> [GIVEN TASK]: Seek out every line containing the word "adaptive", and copy each.

======== MATERIAL FOR THIS EXERCISE ========

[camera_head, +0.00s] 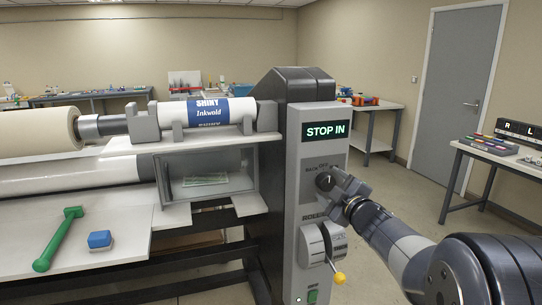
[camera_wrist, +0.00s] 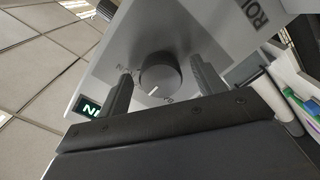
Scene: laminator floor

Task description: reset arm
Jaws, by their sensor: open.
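My gripper (camera_head: 338,184) is at the laminator's control panel (camera_head: 310,160), in front of a round black knob (camera_head: 325,181). In the wrist view my gripper (camera_wrist: 160,85) is open, with one finger on each side of the knob (camera_wrist: 160,75). The knob has a white pointer line. I cannot tell whether the fingers touch it. My arm (camera_head: 400,240) reaches in from the lower right. The display (camera_head: 326,132) above the knob reads "STOP IN".
Below the knob is a lever with a yellow ball (camera_head: 339,278). A roll labelled "SHINY Inkwald" (camera_head: 207,112) lies across the machine. A green tool (camera_head: 58,238) and a blue block (camera_head: 99,239) lie on the left bed. Tables line the walls; floor shows at right.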

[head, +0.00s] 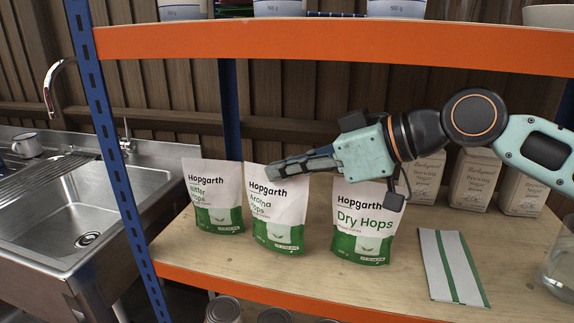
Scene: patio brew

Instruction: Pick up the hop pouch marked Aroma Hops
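Three white and green Hopgarth pouches stand upright in a row on the wooden shelf in the head view. The Aroma Hops pouch (280,228) is the middle one. The Bitter Hops pouch (219,214) stands to its left, and the Dry Hops pouch (363,246) to its right. My gripper (272,172) reaches in from the right, pointing left, with its fingertips at the upper part of the Aroma Hops pouch. The fingers overlap the pouch in the picture. I cannot tell whether they touch it or how far apart they are.
A folded white cloth with green stripes (433,263) lies on the shelf at right, near a glass vessel (560,268). Brewing sugar bags (477,180) stand behind. An orange upper shelf edge (330,42) runs above my arm. A blue post (103,130) and a sink (95,225) are at left.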

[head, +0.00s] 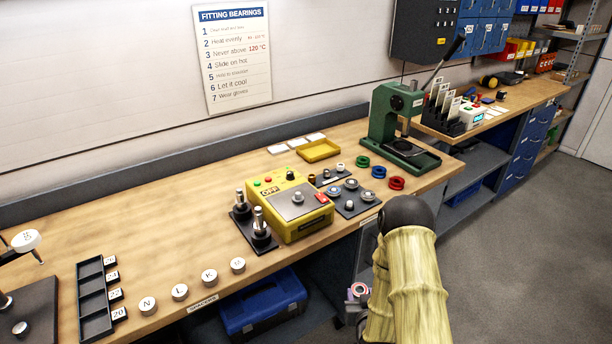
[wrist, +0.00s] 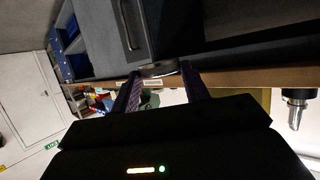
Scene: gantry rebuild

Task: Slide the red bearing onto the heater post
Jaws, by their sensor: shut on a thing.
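My gripper (head: 357,296) hangs in front of the bench, low beside my arm in the head view. It is shut on a small ring with a reddish face, the red bearing (head: 359,289). In the wrist view the bearing (wrist: 158,71) shows edge-on as a grey band between the fingertips; its colour is not clear there. The yellow heater (head: 312,227) stands on the bench, up and left of my gripper, with a display reading OFF. The heater post (head: 298,197) is a short silver stub on its grey top plate, with nothing visible around it.
Two upright shafts (head: 260,225) on dark bases stand left of the heater. A dark tray (head: 372,206) with several bearings lies to its right, near red rings (head: 397,183) and a green press (head: 385,120). The bench's front edge (head: 330,218) lies between my gripper and the heater.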

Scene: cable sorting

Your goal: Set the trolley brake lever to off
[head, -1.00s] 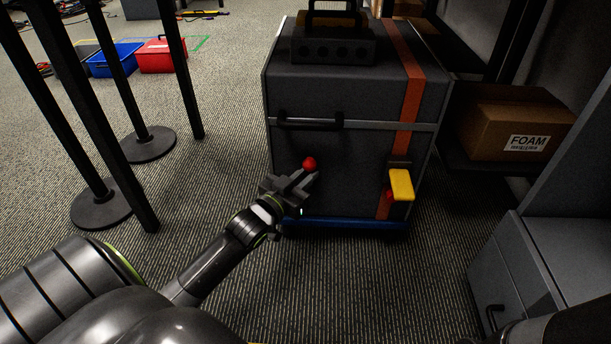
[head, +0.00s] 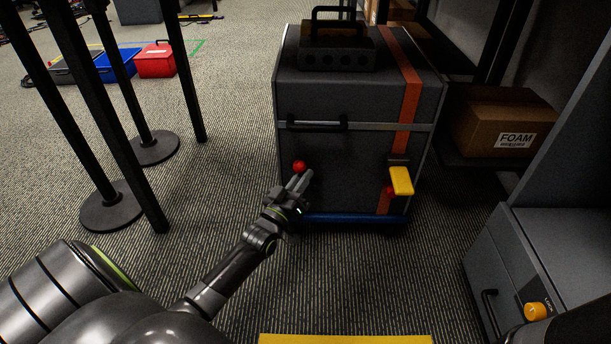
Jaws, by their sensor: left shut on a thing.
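The trolley has a blue base (head: 345,218) and carries a large dark grey case (head: 345,150) with an orange strap. A red ball knob (head: 299,167), which looks like the end of the brake lever, stands in front of the lower left of the case. My left gripper (head: 299,182) is shut just below the knob, on what appears to be the lever. The fingers hide most of the lever's shaft. Any off marking is not readable. My right gripper is not in view.
A yellow block-like part (head: 401,180) juts from the case's lower right front. Black posts (head: 115,130) on round bases stand left. A grey cabinet (head: 500,270) with an orange knob (head: 535,311) is at right. A cardboard box (head: 500,122) sits on a shelf. Carpet before the trolley is clear.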

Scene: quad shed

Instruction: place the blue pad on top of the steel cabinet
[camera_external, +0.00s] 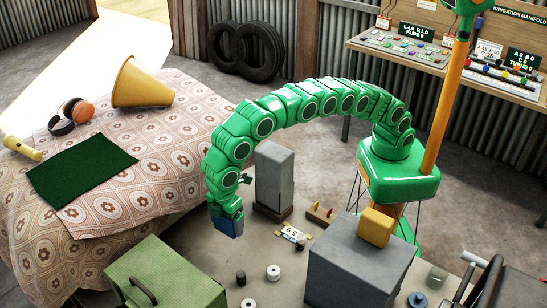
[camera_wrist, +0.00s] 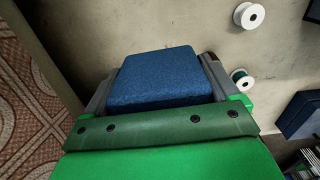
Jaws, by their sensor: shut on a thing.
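The blue pad (camera_external: 229,227) is held in my gripper (camera_external: 228,214) at the end of my green arm, above the grey floor or tabletop. In the wrist view the pad (camera_wrist: 160,78) sits between the two grey fingers, its fuzzy blue top facing the camera. A large grey box (camera_external: 345,272) at the lower centre right has a yellow block (camera_external: 376,226) on its top. A tall narrow grey block (camera_external: 273,178) stands upright behind my gripper, to its right. I cannot tell which of these two is the steel cabinet. The pad is apart from both.
A table with a patterned cloth (camera_external: 60,240) at the left holds a green mat (camera_external: 82,170), a yellow cone (camera_external: 141,84) and headphones (camera_external: 79,110). A green box with a handle (camera_external: 165,275) is at the lower left. Small spools (camera_external: 273,272) lie below my gripper.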

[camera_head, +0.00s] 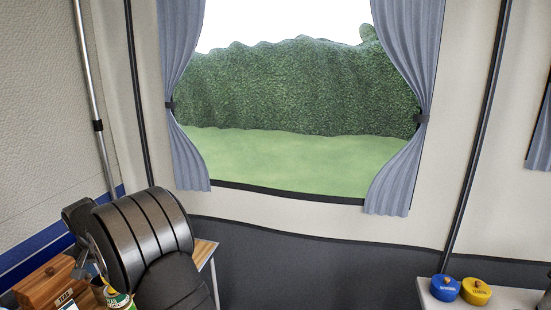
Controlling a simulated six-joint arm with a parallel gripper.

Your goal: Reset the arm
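My arm shows at the lower left as thick, black, rounded links. It bends over a wooden table (205,250). My gripper (88,266) is partly in view at the left of these links, small and mostly hidden behind them. Its fingers point down among the things on the table. I cannot tell whether it is open or shut, or whether it holds anything.
A wooden box (42,284) and a can with a green and yellow label (119,300) are close to my gripper. A blue pot (445,288) and a yellow pot (475,291) stand on a white surface (515,299) at right. The middle, before the curtained window (290,160), is clear.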

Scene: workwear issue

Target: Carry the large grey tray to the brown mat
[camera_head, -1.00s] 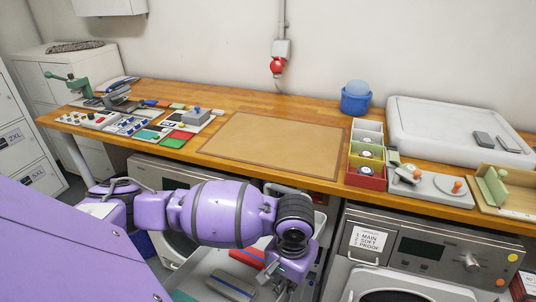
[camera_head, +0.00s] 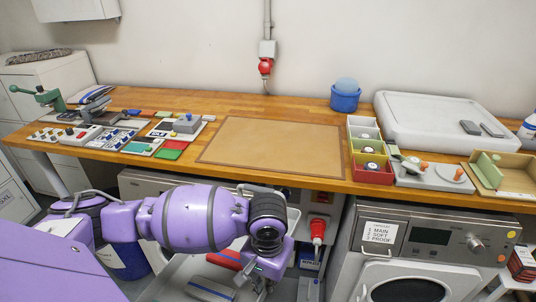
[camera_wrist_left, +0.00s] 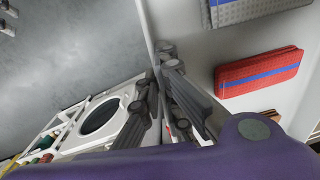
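The large grey tray (camera_head: 178,266) is pale grey. It is low in front of the counter, partly hidden by my left arm. A red item and a grey item with a blue stripe lie in it. My left gripper (camera_head: 262,283) is at its right side. In the left wrist view the fingers (camera_wrist_left: 163,100) straddle the tray's wall (camera_wrist_left: 148,25) and appear shut on it. The brown mat (camera_head: 270,140) lies flat and bare on the wooden counter, above and beyond the tray. My right gripper is in neither view.
Left of the mat are boards with small parts (camera_head: 125,140). Right of it stand a row of small bins (camera_head: 370,172), a blue tub (camera_head: 345,101) and a big white slab (camera_head: 440,110). The counter's front edge (camera_head: 270,182) and a washer (camera_head: 425,245) are ahead.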

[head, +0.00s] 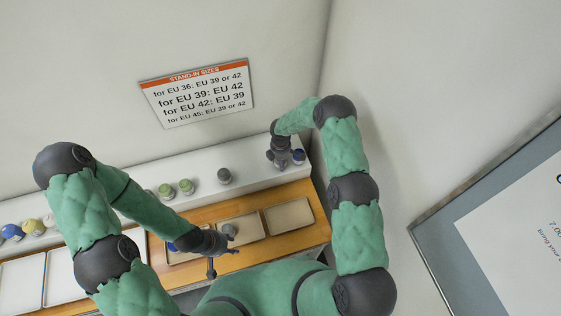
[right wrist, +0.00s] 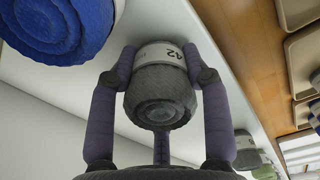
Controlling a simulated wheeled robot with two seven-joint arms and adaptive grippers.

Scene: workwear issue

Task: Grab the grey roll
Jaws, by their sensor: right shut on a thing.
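My right gripper (right wrist: 162,75) is shut on a grey roll (right wrist: 162,95) with a white band marked 42. The roll sits between its two fingers, over the white shelf. In the head view my right gripper (head: 284,158) is at the shelf's right end and mostly hides this roll. Another grey roll (head: 224,175) stands farther left on the shelf. A further grey roll (head: 230,229) lies in the middle tan tray (head: 252,232). My left gripper (head: 224,258) is beside that tray roll, with its fingers spread apart and nothing seen between them.
A blue roll (head: 299,156) stands close beside my right gripper and shows large in the right wrist view (right wrist: 60,25). Green rolls (head: 186,186) stand left along the shelf (head: 250,182). The right tan tray (head: 288,216) is empty. A sizes sign (head: 198,92) hangs on the wall.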

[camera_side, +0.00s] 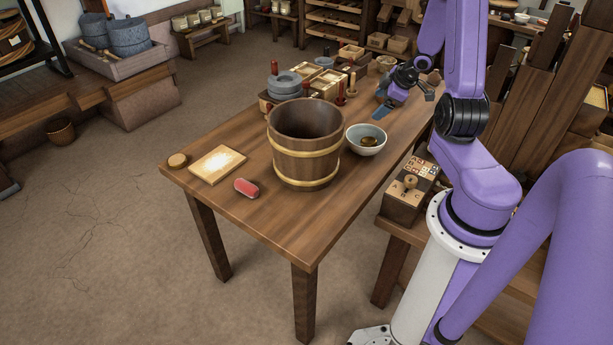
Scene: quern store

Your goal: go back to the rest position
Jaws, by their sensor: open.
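My gripper (391,103) is at the upper right of the side view, over the far right part of the wooden table (262,226). Its jaws are open and I see nothing between them.
A wooden bucket (305,165) with brass bands stands mid-table. The table's front corner is clear.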

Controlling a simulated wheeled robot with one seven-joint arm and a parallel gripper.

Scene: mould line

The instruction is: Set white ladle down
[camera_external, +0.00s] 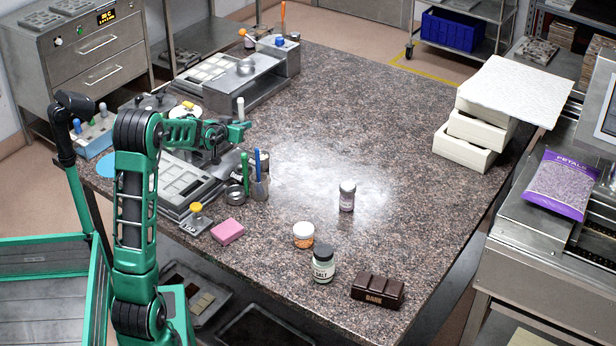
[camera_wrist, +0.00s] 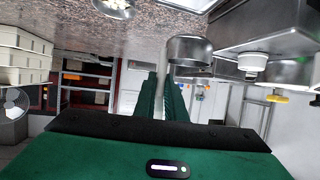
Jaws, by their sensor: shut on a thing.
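My gripper (camera_external: 244,128) is at the left side of the table, in the air beside the metal bench unit, in the outside view. Its two dark green fingers (camera_wrist: 163,98) show in the wrist view, close together around a pale upright piece, which I take for the white ladle (camera_wrist: 162,62). In the outside view a short white piece of the ladle (camera_external: 241,107) stands up at the fingertips. The rest of the ladle is hard to make out. A rounded metal bowl (camera_wrist: 189,51) shows near the fingers in the wrist view; I cannot tell whether it belongs to the ladle.
Below the gripper are a moulding tray (camera_external: 183,180), a pen cup (camera_external: 260,188) and a pink block (camera_external: 227,231). A salt jar (camera_external: 323,264), an orange-labelled jar (camera_external: 303,235) and a brown bar (camera_external: 378,290) stand nearer the front. The table's middle (camera_external: 380,130) is mostly clear.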

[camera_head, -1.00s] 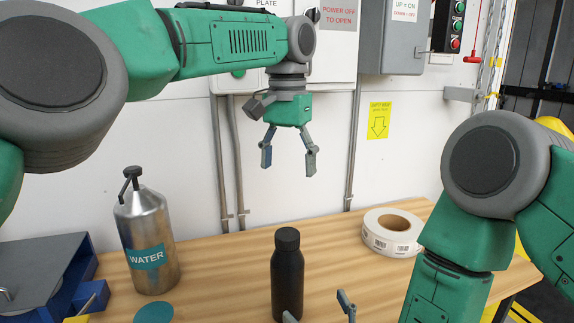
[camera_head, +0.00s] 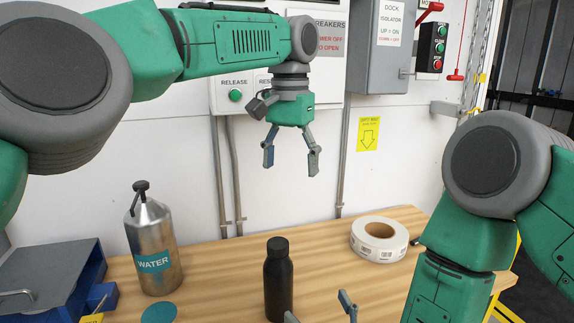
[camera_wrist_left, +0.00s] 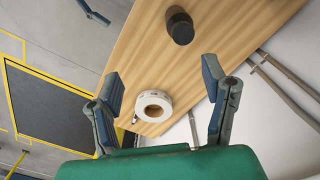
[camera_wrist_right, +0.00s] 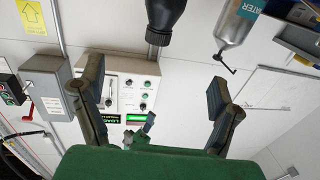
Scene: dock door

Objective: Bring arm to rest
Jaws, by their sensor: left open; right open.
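My left gripper (camera_head: 290,158) is open and empty. It hangs pointing down in the head view, in front of the wall and above the far part of the workbench (camera_head: 215,258).
A steel water bottle (camera_head: 152,245) stands at the left of the bench, beside a blue fixture (camera_head: 90,280). The label roll (camera_head: 379,240) lies at the right. A grey isolator box (camera_head: 380,50) and a breaker panel (camera_head: 235,95) are on the wall behind my left gripper.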

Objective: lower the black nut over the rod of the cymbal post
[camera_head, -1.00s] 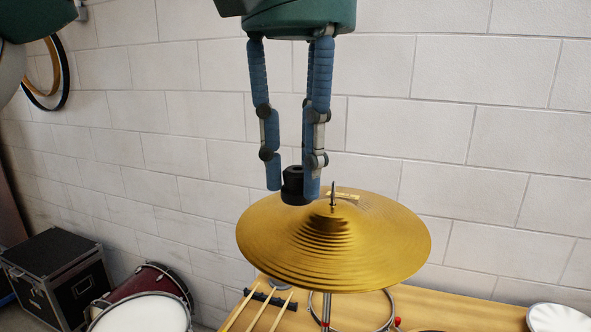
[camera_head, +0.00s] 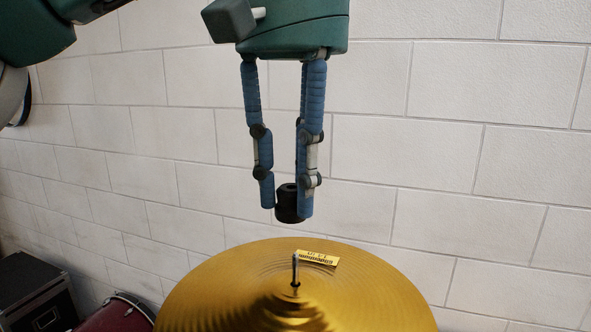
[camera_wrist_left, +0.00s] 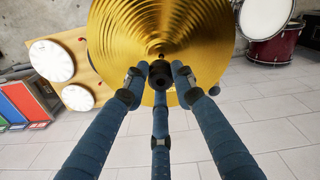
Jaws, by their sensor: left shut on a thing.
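My left gripper (camera_head: 287,198) hangs fingers down and is shut on the black nut (camera_head: 289,204). The nut is in the air above the gold cymbal (camera_head: 215,291), apart from the post. The rod of the cymbal post (camera_head: 295,270) stands up from the cymbal's centre, below the nut and slightly right of it in the head view. In the left wrist view the nut (camera_wrist_left: 161,76) sits between the blue fingertips, end toward the camera, with the cymbal (camera_wrist_left: 120,30) behind it. The rod top shows only faintly there. My right gripper is not in view.
A yellow label (camera_head: 317,258) lies on the cymbal by the rod. A black case (camera_head: 36,290) and a dark red drum (camera_head: 116,312) stand at the lower left. White-topped round things (camera_wrist_left: 52,60) sit on the wooden bench. The wall behind is plain; air around the gripper is free.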

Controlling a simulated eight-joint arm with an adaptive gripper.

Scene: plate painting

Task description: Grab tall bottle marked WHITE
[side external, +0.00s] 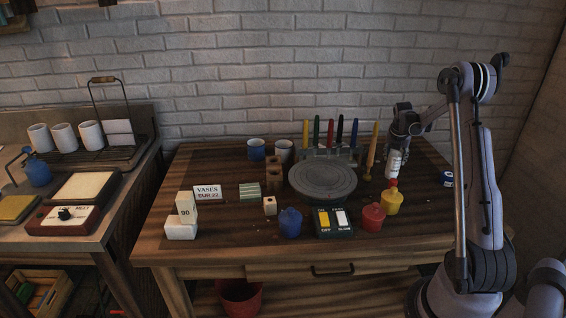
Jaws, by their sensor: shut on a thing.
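A tall white bottle (393,164) hangs at the right of the wooden table, with a marking on its side too small to read. My gripper (398,145) is above it, pointing down, shut on its upper part. The bottle is upright. Its top is hidden by my gripper. Its lower end is close to the top of a yellow bottle, and I cannot tell whether it is clear of the table.
A yellow bottle (392,201), a red jar (373,217) and a blue jar (290,222) stand along the front. A grey round turntable (322,179) is left of my gripper. A rack of coloured tools (330,154) stands behind. A switch box (333,223) sits in front.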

========

> [WRITTEN REPLY]:
Controlling a simulated wheeled robot with two seven-joint arms and adaptive grippers.
Controlling a simulated eight-joint arm with an adaptive gripper.

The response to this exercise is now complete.